A couple of interesting recent developments in the derivatives market. Here's the scoop.
Yesterday, the Financial Times reported on a new credit derivatives platform that would allow market participants to obtain prices for derivatives contracts more quickly and efficiently.
From, "New process for credit derivatives":
A new process for trading portfolios of credit derivatives via electronic auction has been tested by banks and a leading hedge fund in recent days – a development that could provide another important cog in the infrastructure for this fast-growing market.

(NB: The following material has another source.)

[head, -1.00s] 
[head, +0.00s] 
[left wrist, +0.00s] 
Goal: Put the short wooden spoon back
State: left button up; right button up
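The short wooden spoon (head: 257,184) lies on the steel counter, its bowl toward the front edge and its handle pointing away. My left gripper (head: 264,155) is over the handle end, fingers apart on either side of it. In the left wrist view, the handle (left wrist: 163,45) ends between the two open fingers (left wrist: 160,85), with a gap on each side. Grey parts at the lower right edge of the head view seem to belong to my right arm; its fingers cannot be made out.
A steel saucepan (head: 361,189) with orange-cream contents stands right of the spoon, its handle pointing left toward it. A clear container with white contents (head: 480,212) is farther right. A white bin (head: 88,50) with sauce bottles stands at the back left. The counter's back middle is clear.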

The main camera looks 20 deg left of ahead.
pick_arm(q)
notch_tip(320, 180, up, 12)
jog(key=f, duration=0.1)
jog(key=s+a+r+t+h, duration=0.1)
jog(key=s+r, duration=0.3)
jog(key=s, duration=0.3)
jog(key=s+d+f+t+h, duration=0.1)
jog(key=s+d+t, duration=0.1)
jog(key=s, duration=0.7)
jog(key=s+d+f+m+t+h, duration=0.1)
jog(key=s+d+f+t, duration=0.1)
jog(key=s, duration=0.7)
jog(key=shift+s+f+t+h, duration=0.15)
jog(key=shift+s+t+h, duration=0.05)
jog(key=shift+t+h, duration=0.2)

The new system, dubbed Q-Wixx, allows investors, such as hedge funds, to execute dozens of trades in credit derivatives with different dealers in a matter of minutes rather than relying on bilateral trading deals, which tend to take several hours.

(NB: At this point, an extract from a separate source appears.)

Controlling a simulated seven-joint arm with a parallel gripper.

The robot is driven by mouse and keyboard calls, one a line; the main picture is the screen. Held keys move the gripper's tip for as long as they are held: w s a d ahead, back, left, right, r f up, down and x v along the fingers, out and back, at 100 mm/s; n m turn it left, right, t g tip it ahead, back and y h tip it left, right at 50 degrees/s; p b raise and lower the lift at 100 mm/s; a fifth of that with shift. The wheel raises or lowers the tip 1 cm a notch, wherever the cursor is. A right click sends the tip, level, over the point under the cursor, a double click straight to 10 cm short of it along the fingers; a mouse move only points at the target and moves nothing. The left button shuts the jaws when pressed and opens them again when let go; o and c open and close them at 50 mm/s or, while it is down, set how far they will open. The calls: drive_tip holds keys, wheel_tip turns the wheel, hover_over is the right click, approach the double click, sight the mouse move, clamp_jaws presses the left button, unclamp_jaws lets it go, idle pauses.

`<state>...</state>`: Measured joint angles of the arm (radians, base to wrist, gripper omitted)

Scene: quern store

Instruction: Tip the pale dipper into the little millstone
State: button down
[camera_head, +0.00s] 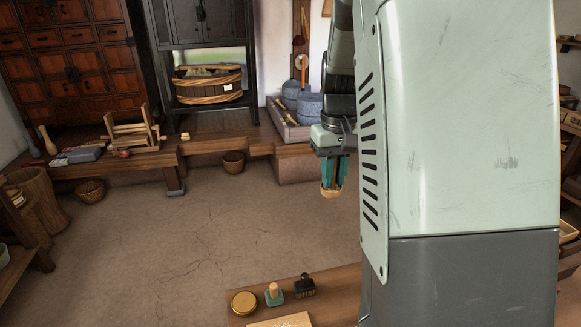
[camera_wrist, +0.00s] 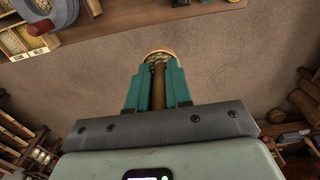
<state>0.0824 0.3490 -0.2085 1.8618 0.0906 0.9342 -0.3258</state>
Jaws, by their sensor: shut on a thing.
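My gripper (camera_head: 331,176) hangs pointing down over the open floor, with teal fingers shut on the dipper. The dipper's pale round bowl (camera_head: 331,191) shows just below the fingertips. In the wrist view, my gripper (camera_wrist: 159,88) has the dipper's brown handle between its fingers, and the bowl's light rim (camera_wrist: 159,54) shows beyond them. What the bowl holds is too small to tell. A dark grey round thing with a reddish handle (camera_wrist: 42,28) at the wrist view's top left looks like the little millstone. I cannot pick it out in the head view, where my arm hides much of the right.
A wooden table edge at the front bears a gold round tin (camera_head: 244,303), a teal stamp-like piece (camera_head: 274,294) and a dark bottle (camera_head: 304,286). A raised wooden ledge (camera_head: 215,143) runs along the back. Blue-grey tubs (camera_head: 309,107) stand there.

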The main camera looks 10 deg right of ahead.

The article goes on to say that the platform could be extended to include other products in the future. A companion piece, "Q-Wixx" shrinks the world" notes that such an advancement could further the trend of derivatives products being standardized and commoditized.

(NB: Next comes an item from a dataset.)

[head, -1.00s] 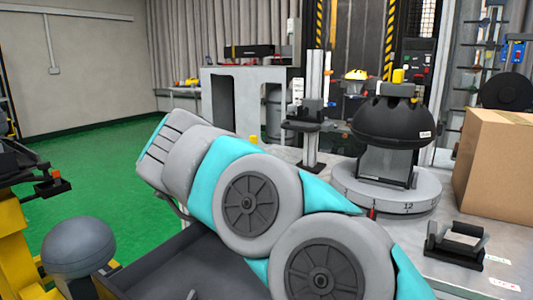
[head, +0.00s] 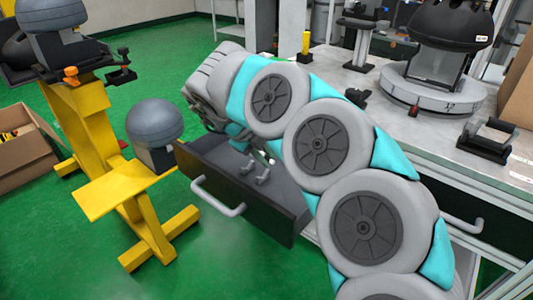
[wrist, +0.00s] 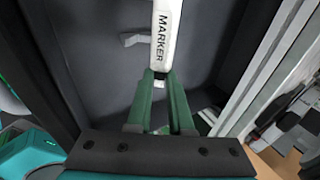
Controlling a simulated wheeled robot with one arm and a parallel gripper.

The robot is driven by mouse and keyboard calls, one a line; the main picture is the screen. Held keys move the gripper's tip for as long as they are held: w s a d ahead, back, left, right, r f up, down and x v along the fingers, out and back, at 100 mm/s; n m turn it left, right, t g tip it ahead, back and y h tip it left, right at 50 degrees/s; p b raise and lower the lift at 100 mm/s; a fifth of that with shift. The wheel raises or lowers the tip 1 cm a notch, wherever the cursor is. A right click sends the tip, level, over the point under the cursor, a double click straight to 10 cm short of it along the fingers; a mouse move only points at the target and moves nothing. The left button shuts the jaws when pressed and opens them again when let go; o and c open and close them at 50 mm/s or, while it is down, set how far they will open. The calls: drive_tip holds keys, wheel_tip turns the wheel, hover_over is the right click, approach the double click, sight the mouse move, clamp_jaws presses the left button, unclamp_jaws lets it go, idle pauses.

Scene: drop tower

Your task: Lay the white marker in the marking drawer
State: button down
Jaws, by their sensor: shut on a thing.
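The white marker (wrist: 166,35), with the word MARKER on its side, shows in the wrist view. My gripper (wrist: 160,82) has two green fingers shut on the marker's near end, and the marker points away from them. Behind it is the dark inside of the open drawer (head: 212,165), which has a light grey handle (head: 218,197) on its front. My arm hangs over the drawer in the head view and mostly hides my gripper there. I cannot tell whether the marker touches the drawer floor.
Small grey pegs (head: 262,177) stand up inside the drawer. A yellow stand (head: 110,180) with a grey dome (head: 155,118) is close to the drawer's left. The bench (head: 440,135) above holds a round turntable (head: 430,95) and a black cradle (head: 487,140). Green floor is free in front.

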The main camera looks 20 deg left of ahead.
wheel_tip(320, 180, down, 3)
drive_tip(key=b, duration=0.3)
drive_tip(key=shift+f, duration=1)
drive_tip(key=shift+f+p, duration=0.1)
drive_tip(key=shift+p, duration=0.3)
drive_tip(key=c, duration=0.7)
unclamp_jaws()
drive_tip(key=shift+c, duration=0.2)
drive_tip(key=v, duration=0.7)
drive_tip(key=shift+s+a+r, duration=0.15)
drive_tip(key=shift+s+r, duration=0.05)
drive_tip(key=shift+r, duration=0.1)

Also in FT, Tony Jackson noted yesterday that a new form of "irrational exuberance" has taken over the debt and derivatives market.
To say the debt markets have gone crazy is to miss the point. I suspect the great majority of sensible investors would agree, whatever they say in public. But that does not stop them piling into super-risky assets such as payment in kind bonds (PIKs) or the new form of derivative known as the constant proportion debt obligation (CPDO).
For all I know, that may be sensible - provided the madness lasts long enough for the fleet of foot to take their profits.
The problem, as he sees it, is that the signposts of mania are far less transparent in this arena than they were in the stock market of the 1990s. See the article for more.
And finally, Bloomberg reports that exchange-traded derivatives could offer an alternative in a market currently sown up by the banks.
Morgan Stanley, Deutsche Bank AG and Goldman Sachs Group Inc. risk losing their hammerlock on the most lucrative financial market when exchanges begin offering credit derivatives next year.
Paris-based Euronext NV, which is being bought by NYSE Group Inc., plans to create contracts based on credit-default swaps, making them cheaper to trade and easier to understand than the derivatives sold by banks. Credit-default swaps, used to speculate on credit quality, also top the product list for Chicago Mercantile Exchange Holdings Inc., the largest U.S. futures market, the Chicago Board Options Exchange and Frankfurt- based Eurex AG.
At stake are profits from the fastest growing financial market as exchanges list credit-default swaps alongside stocks, currencies and gold. Deutsche Bank says it earned at least $3 billion from credit derivatives in the first half of this year, about a third of total revenue from financial markets.
Hope this has helped you stay up to date on these trends.